** Start ENTRIES **
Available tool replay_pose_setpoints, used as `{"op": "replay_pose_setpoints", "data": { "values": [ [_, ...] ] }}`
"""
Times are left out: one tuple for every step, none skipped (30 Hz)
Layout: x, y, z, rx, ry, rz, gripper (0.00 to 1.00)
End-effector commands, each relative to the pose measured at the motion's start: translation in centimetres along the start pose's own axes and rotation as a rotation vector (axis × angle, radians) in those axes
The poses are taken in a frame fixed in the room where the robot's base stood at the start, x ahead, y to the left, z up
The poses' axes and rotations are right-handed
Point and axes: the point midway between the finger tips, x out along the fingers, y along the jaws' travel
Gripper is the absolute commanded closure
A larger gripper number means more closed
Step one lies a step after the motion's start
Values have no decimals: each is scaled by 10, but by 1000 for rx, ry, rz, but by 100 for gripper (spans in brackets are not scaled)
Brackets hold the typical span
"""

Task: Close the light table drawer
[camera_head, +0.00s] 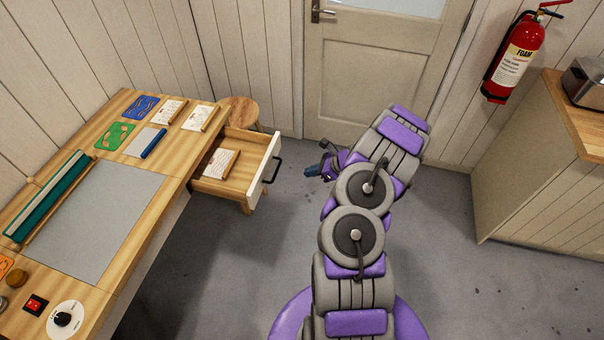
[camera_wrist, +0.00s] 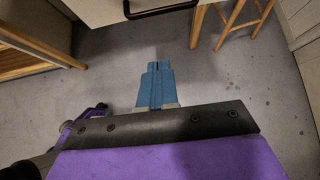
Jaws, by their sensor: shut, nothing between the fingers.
** End ENTRIES **
** Start ENTRIES **
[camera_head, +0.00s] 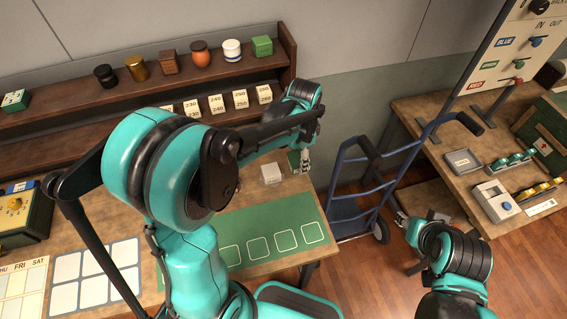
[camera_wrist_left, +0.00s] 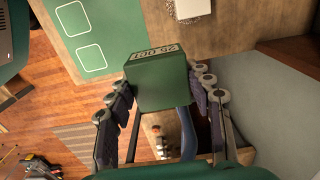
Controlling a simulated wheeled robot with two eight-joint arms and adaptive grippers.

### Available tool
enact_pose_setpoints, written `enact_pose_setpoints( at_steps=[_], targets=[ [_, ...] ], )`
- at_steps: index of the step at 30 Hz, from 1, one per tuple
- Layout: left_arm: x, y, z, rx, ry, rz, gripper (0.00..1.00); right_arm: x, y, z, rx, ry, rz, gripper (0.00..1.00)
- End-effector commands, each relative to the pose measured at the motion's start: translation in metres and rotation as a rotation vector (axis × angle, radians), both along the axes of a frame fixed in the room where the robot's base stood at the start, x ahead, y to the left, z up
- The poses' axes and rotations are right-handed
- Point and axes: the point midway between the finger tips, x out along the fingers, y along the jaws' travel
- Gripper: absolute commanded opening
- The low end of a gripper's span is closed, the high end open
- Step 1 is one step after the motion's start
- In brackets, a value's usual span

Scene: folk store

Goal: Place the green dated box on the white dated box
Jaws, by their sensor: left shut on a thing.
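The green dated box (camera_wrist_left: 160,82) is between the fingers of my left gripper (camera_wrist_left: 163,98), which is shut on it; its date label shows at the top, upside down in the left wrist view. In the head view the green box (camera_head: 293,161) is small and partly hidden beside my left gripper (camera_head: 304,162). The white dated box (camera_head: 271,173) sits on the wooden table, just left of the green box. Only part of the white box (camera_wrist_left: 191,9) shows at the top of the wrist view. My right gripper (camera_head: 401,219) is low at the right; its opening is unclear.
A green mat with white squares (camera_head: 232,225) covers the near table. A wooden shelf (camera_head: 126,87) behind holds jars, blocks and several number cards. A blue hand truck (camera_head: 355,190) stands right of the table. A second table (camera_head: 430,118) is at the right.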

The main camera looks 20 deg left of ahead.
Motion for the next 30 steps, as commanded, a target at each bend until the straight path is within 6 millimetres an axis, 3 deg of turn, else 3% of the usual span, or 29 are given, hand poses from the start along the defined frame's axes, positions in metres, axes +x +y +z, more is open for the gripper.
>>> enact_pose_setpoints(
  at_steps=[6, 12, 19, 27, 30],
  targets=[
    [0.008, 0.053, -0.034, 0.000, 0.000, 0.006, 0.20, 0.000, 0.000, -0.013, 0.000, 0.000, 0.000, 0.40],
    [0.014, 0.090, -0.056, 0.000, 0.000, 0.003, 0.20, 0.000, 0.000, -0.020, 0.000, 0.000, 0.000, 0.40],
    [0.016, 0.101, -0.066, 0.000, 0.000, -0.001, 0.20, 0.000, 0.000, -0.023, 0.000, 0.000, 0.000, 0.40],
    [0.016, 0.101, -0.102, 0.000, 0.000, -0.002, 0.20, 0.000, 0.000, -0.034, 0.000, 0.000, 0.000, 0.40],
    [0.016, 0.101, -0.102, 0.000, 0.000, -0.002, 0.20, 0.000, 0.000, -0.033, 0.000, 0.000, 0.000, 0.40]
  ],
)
** End ENTRIES **
### TO DO
Reproduce exactly the lines from the line with "- at_steps: index" through the line with "Goal: Place the", both end lines included, and only those lines.

### ANSWER TO THIS EXERCISE
- at_steps: index of the step at 30 Hz, from 1, one per tuple
- Layout: left_arm: x, y, z, rx, ry, rz, gripper (0.00..1.00); right_arm: x, y, z, rx, ry, rz, gripper (0.00..1.00)
- End-effector commands, each relative to the pose measured at the motion's start: translation in metres and rotation as a rotation vector (axis × angle, radians), both along the axes of a frame fixed in the room where the robot's base stood at the start, x ahead, y to the left, z up
- The poses' axes and rotations are right-handed
- Point and axes: the point midway between the finger tips, x out along the fingers, y along the jaws' travel
- Gripper: absolute commanded opening
- The low end of a gripper's span is closed, the high end open
- Step 1 is one step after the motion's start
- In brackets, a value's usual span

Scene: folk store

Goal: Place the green dated box on the white dated box

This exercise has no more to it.